IV. É nestes termos que julgamos que a decisão da Secção Cível do Tribunal Supremo, proferida como culminar dos autos de apelação nº 198/93, deveria ser tomada.



[1] Quer este desinteresse seja intencional ou não, pois a nossa lei, no art. 6º do C.C. acolhe o principio da irrelevância do desconhecimento ou má interpretação da lei.

[2] Entre outros, vide, Manuel de Andrade, Teoria Geral da Relação Jurídica, Vol. II, reimpressão, Almedina, Coimbra, 1998, p. 464; Mota Pinto, Teoria Geral do Direito Civil, 4ª edição, Coimbra Editora, Coimbra, 2005, p. 375/6.

[3] Determina esta disposição que “são válidos os negócios pelos quais se criem casos especiais de caducidade, se modifique o regime legal desta ou se renuncie a ela, contanto que não se trate de matéria subtraída à disponibilidade das partes ou de fraude às regras legais da prescrição”.

[4] Em grande medida.

[5] Trata-se da Lei do Trabalho que este em vigor até a aprovação da Lei nº 8/98, de 20 de Julho, que entretanto foi igualmente revogada pela Lei nº 23/2007, de 1 de Agosto.
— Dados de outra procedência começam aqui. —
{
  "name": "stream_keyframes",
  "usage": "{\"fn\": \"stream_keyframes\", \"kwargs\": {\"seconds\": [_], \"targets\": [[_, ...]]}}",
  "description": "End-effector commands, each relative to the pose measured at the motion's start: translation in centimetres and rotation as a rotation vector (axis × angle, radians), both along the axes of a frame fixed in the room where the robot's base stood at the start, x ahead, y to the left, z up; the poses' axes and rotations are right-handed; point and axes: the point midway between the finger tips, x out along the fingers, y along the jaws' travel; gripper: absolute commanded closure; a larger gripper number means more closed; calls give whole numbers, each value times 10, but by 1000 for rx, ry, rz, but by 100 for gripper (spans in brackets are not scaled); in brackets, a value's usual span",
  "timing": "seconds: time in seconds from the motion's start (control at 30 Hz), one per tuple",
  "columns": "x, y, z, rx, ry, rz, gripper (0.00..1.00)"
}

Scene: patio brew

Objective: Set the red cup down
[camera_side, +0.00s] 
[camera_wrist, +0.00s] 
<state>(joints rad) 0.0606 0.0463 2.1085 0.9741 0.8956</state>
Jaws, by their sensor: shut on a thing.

[6] Infere-se que tenha sido por iniciativa própria porque num dos parágrafos o Tribunal afirma que se tratava de uma questão de conhecimento oficioso remetendo para o nº 1 do art. 333º do C.C.

[7] A apelante é a empresa que, não se conformando com a decisão, interpôs recurso de apelação.

[8] Adiante C.P.C.

[9] Adiante C.C.

[10] Porque não se justifica ao presente caso, afastamos os casos em que o prazo para o exercício de determinado direito resulte de vontade das partes.

[11] A propósito da distinção entre prescrição e caducidade escreve Mota Pinto que, “segundo o critério tradicional, clássico, a prescrição aplica-se aos direitos subjectivos propriamente ditos, enquanto que a caducidade visará os direitos potestativos. A nossa lei (não nos esqueçamos que o nosso Código Civil foi herdado dos Portugueses e, mantém, nesta parte, inalterável) seguiu, porém, um critério formal, afirmando que quando um direito deva ser exercido durante certo prazo se aplicam as regras da caducidade, salvo se a lei se referir expressamente a prescrição (art. 298º, nº 2)”. Teoria Geral do Direito Civil, ob. cit, p. 374.